I keep getting tempted by deals to purchase cookbooks on my Kindle. I do have a tablet so I can load it there and see the photos and such, but I don't find it satisfying. Perhaps just my age?

I love to thumb through my cookbooks, sometimes using bits and pieces from several recipes for inspiration, and that isn't easy in an ebook. At least for me. I've decided not to buy them unless they are more for reading that using in the kitchen. It's just too hard for me to find what I'm looking for.

I do think it would be handy if I could remember to search the internet on my tablet for recipes, so I could then take it into the kitchen. Old habits die hard.

2MarthaJeanne
Maggio 16, 2017, 11:04am

I like to mark up my cookbooks with dates that I used a recipe and what changes I made. I think you are supposed to be able to do that with the ebooks, but I can't.

I do take my iPad into the kitchen for certain recipes that I use from the web. That isn't perfect either, as you have to touch it now and again to keep it working, and that is not optimal while you are rubbing fat into flour, for example.

3Lyndatrue
Maggio 16, 2017, 11:08am

Let me count the ways:

How many times have you accidentally spilled a bit of flour, or worse, on the page you were looking at?

How often have you flipped back and forth between two books, with slightly different recipes, combining them to achieve something?

Perhaps you're one of those who like to make notes on a page where you use a recipe infrequently, and want to remember to change the amount of sugar, or to use another spice instead of the one in the recipe (I use bookmarks for those, because I don't write in books, but I recognize the desire to).

I could go on, but I'm just now drinking my first cup of coffee, and my brain's still fuzzy.

As you might guess, my answer is no.

4hfglen
Maggio 16, 2017, 3:06pm

I'll join the majority here. There's space for a bookstand on top of the microwave in the Glen kitchen, and that will support most cookbooks almost within a sight-line of the stove. I did once all up a recipe on my laptop to cook from. That meant standing the laptop on the dining-room table and having to make a mad dash from the kitchen every time I needed the next step, or to wake the computer. It's sort-of viable for large and heavy books like bound volumes of Gourmet magazine, but one step short of a disaster with an e-recipe.

5lesmel
Maggio 16, 2017, 4:19pm

I don't use ebook cookbooks; but I do use my iPad when cooking sometimes. Either I find a recipe on a website or I use Paprika to display the recipe.

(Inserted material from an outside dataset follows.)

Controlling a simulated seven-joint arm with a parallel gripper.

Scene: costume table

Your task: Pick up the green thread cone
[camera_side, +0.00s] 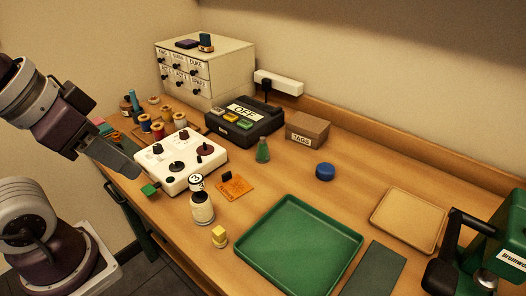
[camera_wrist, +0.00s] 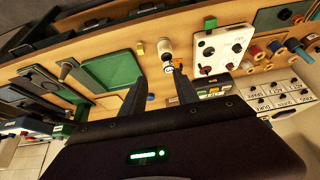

Either way, until recently (when the top of my iPad case broke off) I would prop my iPad on my kitchen bar, embiggen the screen, and prep the food on the kitchen counter. No getting the iPad dirty or wet. I also kept a damp towel nearby so I would wipe my hands before touching the screen.

That isn't to say it's my only method. On the days I'm doing all-day cooking, I print the recipes in really large font, tape them to my cabinets, and crank the music.

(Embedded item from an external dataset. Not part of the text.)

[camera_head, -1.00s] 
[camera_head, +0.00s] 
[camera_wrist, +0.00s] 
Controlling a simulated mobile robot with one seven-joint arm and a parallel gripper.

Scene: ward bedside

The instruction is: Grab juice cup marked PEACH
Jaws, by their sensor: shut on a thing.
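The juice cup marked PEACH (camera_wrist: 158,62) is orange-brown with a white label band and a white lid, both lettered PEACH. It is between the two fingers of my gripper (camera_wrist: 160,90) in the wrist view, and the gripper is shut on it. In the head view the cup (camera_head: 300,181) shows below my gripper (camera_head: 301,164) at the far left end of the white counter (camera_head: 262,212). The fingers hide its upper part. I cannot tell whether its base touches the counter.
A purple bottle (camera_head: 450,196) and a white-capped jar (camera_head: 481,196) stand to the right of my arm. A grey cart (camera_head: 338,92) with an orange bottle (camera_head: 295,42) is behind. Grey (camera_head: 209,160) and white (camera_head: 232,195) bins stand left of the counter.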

ebook cookbooks, generally, are a nuisance. They are poorly formatted or don't embiggen correctly...and rarely ever do they have luscious photos of the food.

6MrsLee
Maggio 17, 2017, 10:00am

Ah, glad to know I'm not alone here!

I am one who always writes notes on the recipes in books which I try. And yes, theoretically I suppose that could happen in an ebook, but, not by me. :)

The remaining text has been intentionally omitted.